▸ RECORDED INFORMATION

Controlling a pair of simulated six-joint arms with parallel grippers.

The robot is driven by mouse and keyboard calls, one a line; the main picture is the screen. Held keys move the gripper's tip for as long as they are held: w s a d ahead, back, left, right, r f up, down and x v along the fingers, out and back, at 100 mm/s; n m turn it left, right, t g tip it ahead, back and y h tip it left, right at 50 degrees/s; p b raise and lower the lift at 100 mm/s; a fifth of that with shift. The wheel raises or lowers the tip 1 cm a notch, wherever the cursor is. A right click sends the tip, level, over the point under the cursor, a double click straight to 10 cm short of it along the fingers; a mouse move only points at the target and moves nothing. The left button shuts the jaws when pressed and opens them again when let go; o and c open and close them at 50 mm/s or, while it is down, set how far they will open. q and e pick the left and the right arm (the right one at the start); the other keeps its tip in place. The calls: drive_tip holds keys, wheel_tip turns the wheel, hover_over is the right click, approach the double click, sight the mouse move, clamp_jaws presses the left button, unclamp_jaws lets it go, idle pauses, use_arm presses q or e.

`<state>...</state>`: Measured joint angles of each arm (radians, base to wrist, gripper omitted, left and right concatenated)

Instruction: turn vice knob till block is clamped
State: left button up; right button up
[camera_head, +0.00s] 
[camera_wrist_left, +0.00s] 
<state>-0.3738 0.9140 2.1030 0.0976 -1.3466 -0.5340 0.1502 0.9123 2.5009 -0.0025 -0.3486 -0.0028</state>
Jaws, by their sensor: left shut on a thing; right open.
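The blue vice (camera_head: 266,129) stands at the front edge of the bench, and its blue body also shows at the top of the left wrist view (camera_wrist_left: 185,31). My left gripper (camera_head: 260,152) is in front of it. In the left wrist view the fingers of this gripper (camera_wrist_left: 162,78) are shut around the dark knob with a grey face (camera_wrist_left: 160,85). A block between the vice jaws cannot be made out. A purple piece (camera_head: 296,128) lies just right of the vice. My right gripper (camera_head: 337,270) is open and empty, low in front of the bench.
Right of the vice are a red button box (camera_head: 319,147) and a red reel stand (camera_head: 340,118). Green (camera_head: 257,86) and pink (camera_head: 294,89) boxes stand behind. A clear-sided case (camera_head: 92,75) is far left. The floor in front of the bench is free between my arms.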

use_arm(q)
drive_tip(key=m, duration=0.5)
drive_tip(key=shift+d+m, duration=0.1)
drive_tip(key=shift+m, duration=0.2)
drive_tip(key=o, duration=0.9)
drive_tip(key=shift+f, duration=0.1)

---

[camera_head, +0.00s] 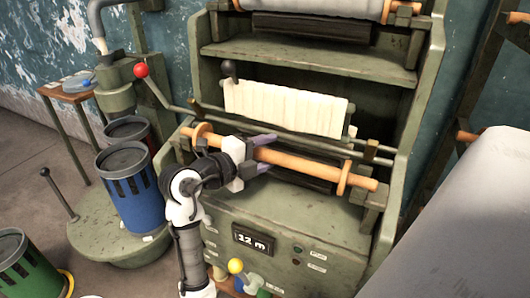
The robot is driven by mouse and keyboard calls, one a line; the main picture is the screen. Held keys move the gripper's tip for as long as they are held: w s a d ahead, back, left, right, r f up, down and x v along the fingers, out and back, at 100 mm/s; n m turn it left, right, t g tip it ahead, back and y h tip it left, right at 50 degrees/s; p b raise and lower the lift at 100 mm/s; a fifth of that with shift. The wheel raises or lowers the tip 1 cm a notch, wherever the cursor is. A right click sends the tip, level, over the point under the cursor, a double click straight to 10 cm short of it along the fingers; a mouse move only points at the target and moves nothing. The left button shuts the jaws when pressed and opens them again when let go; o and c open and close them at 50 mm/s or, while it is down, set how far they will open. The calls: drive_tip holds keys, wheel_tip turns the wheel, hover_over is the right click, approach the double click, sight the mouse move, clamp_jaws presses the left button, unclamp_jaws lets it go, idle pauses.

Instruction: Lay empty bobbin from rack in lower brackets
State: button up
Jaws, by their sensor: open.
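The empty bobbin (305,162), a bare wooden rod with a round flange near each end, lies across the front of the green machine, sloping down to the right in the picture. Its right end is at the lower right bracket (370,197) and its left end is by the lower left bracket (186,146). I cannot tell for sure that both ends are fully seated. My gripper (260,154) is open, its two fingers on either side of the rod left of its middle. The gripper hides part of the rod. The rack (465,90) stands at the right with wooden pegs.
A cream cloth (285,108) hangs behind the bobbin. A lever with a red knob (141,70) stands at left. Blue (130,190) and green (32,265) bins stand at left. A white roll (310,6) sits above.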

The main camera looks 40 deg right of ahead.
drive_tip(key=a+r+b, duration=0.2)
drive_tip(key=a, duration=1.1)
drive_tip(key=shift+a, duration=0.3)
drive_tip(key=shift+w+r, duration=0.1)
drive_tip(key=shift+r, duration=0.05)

...

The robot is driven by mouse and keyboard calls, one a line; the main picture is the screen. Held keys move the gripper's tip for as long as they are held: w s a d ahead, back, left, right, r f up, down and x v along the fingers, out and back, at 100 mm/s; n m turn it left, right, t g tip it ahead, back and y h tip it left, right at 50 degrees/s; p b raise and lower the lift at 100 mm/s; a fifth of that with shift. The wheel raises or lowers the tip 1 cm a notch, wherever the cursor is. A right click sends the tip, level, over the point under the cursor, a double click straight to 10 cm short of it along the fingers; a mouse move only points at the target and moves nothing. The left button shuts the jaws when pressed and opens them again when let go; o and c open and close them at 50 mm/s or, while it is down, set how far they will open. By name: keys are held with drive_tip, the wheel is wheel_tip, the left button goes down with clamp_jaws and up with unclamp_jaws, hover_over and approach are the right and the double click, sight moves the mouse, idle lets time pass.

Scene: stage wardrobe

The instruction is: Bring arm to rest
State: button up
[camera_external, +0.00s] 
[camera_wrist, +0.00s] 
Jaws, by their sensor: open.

▸ EXERCISE PROMPT
Starting at the line that contains "Controlling a pair" and ending at the line that contains "<state>-0.3738 0.9140 2.1030", retype each line exactly; omit everything outside that range.

▸ RESULT
Controlling a pair of simulated six-joint arms with parallel grippers.

The robot is driven by mouse and keyboard calls, one a line; the main picture is the screen. Held keys move the gripper's tip for as long as they are held: w s a d ahead, back, left, right, r f up, down and x v along the fingers, out and back, at 100 mm/s; n m turn it left, right, t g tip it ahead, back and y h tip it left, right at 50 degrees/s; p b raise and lower the lift at 100 mm/s; a fifth of that with shift. The wheel raises or lowers the tip 1 cm a notch, wherever the cursor is. A right click sends the tip, level, over the point under the cursor, a double click straight to 10 cm short of it along the fingers; a mouse move only points at the target and moves nothing. The left button shuts the jaws when pressed and opens them again when let go; o and c open and close them at 50 mm/s or, while it is down, set how far they will open. q and e pick the left and the right arm (the right one at the start); the other keeps its tip in place. The calls: drive_tip holds keys, wheel_tip turns the wheel, hover_over is the right click, approach the double click, sight the mouse move, clamp_jaws presses the left button, unclamp_jaws lets it go, idle pauses, use_arm presses q or e.

`<state>...</state>`: Measured joint angles of each arm (radians, base to wrist, gripper omitted, left and right concatenated)

Instruction: turn vice knob till block is clamped
State: left button up; right button up
[camera_head, +0.00s] 
[camera_wrist_left, +0.00s] 
<state>-0.3738 0.9140 2.1030 0.0976 -1.3466 -0.5340 0.1502 0.9123 2.5009 -0.0025 -0.3486 -0.0028</state>

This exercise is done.